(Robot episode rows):

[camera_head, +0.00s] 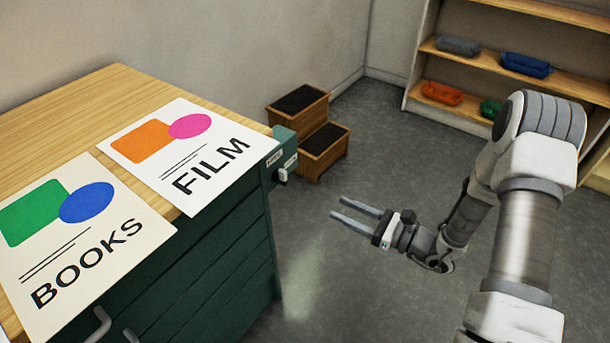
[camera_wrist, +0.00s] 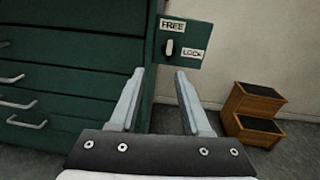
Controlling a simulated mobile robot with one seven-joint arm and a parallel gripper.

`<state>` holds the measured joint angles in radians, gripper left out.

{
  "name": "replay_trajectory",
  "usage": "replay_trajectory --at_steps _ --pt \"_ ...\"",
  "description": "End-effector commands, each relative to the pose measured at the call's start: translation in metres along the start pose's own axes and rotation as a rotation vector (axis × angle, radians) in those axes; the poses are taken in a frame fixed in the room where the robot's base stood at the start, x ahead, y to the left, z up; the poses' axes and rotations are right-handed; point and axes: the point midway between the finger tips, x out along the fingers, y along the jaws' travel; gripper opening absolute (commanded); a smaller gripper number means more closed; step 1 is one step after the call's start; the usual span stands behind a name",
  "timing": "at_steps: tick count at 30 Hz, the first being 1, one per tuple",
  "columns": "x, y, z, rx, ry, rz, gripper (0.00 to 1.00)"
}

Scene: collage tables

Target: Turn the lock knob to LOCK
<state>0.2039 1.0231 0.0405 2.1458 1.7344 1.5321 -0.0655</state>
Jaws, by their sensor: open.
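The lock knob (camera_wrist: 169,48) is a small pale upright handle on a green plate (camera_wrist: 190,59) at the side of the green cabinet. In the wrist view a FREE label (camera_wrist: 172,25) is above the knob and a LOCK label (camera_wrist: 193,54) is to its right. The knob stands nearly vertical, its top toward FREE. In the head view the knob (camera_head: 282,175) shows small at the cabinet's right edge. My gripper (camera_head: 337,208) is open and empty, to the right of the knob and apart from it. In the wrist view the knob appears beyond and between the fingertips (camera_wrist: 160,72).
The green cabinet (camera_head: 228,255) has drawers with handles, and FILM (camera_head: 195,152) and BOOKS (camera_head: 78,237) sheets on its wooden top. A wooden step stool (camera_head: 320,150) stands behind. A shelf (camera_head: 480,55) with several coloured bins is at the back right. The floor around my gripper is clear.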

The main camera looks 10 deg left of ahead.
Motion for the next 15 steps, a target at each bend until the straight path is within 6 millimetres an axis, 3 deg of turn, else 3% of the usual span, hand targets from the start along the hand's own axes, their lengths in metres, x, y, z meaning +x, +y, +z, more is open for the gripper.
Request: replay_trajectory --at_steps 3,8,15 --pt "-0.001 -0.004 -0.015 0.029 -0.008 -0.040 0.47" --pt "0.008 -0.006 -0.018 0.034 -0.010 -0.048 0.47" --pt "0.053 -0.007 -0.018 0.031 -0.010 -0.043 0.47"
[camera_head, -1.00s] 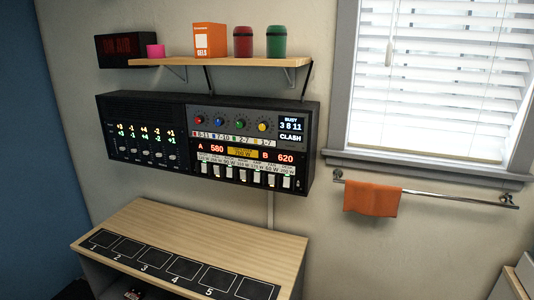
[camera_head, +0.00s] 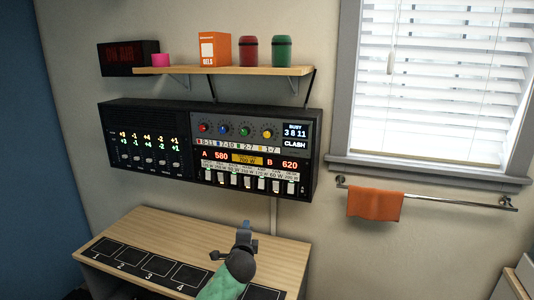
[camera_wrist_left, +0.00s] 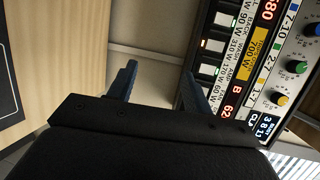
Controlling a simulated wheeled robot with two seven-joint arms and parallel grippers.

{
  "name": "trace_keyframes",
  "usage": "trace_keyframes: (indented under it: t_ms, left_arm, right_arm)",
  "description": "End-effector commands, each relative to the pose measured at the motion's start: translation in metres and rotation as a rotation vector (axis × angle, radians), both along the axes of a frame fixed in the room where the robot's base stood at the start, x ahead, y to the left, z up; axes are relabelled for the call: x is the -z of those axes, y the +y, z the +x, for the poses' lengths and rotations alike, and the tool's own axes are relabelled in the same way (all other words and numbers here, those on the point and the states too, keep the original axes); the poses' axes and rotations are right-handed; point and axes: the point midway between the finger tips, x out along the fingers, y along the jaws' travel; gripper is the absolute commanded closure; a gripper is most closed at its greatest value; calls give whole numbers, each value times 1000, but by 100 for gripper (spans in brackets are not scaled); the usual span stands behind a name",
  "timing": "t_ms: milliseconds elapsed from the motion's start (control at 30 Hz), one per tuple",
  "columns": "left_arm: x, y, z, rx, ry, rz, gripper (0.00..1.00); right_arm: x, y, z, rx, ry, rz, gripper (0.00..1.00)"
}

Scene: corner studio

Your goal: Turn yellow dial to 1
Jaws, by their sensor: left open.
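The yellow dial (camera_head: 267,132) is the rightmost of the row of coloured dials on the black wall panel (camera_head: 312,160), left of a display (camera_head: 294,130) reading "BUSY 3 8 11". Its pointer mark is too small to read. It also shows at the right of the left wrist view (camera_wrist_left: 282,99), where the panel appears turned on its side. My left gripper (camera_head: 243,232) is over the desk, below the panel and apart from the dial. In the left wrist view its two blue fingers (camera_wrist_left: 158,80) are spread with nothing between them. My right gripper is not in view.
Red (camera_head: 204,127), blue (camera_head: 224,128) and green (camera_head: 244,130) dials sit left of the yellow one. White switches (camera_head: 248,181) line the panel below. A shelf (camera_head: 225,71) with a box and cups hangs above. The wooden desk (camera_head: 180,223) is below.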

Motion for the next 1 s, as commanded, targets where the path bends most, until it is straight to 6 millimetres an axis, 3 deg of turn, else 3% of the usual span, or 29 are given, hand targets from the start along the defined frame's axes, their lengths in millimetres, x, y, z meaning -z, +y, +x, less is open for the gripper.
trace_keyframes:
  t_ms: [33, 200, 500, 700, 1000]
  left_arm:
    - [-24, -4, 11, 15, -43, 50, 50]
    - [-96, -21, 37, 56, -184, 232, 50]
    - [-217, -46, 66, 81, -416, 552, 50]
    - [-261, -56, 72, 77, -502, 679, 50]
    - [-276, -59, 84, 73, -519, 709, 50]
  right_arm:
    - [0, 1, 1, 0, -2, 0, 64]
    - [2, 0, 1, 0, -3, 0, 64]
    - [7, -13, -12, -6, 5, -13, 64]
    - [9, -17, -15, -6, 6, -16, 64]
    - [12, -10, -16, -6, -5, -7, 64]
==
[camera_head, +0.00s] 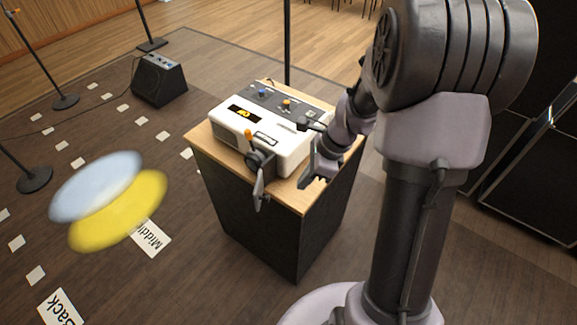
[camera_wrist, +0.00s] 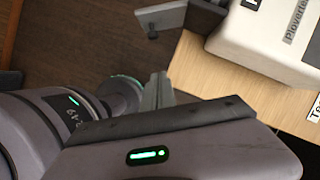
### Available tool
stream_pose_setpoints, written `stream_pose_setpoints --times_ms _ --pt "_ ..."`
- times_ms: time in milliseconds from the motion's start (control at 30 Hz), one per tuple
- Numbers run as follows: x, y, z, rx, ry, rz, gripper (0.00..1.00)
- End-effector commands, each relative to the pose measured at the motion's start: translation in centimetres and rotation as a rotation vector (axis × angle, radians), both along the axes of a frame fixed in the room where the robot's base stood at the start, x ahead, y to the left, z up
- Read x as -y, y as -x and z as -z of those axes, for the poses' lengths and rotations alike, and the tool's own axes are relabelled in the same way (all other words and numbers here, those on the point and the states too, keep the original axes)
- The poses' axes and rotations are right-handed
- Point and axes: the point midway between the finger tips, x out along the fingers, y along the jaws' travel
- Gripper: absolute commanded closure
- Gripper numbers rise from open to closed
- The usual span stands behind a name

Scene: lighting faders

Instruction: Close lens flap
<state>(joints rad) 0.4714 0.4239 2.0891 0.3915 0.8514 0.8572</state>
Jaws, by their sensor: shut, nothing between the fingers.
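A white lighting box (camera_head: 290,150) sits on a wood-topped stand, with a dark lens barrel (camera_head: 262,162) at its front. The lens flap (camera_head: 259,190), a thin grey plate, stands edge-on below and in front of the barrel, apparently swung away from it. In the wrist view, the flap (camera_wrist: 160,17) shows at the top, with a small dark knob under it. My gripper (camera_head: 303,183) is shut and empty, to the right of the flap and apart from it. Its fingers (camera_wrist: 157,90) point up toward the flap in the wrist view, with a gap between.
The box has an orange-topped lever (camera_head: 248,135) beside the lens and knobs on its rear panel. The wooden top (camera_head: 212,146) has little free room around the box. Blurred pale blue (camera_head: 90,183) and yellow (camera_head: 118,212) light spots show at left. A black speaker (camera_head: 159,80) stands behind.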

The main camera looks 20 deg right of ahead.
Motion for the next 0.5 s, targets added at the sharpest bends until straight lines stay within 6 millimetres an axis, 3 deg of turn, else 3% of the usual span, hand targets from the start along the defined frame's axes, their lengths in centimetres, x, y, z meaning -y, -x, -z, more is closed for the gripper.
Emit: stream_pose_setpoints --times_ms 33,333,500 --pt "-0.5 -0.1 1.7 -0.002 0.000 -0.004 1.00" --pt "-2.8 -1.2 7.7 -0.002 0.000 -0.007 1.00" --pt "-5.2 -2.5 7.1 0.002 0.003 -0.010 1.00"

(Goal):
Exactly those lines that run from the line with "milliseconds elapsed from" through the line with "Your goal: Turn yellow dial to 1" are to be reproduced; both end lines belong to the range.

(Answer to the problem):
  "timing": "t_ms: milliseconds elapsed from the motion's start (control at 30 Hz), one per tuple",
  "columns": "left_arm: x, y, z, rx, ry, rz, gripper (0.00..1.00); right_arm: x, y, z, rx, ry, rz, gripper (0.00..1.00)"
}

Scene: corner studio

Your goal: Turn yellow dial to 1

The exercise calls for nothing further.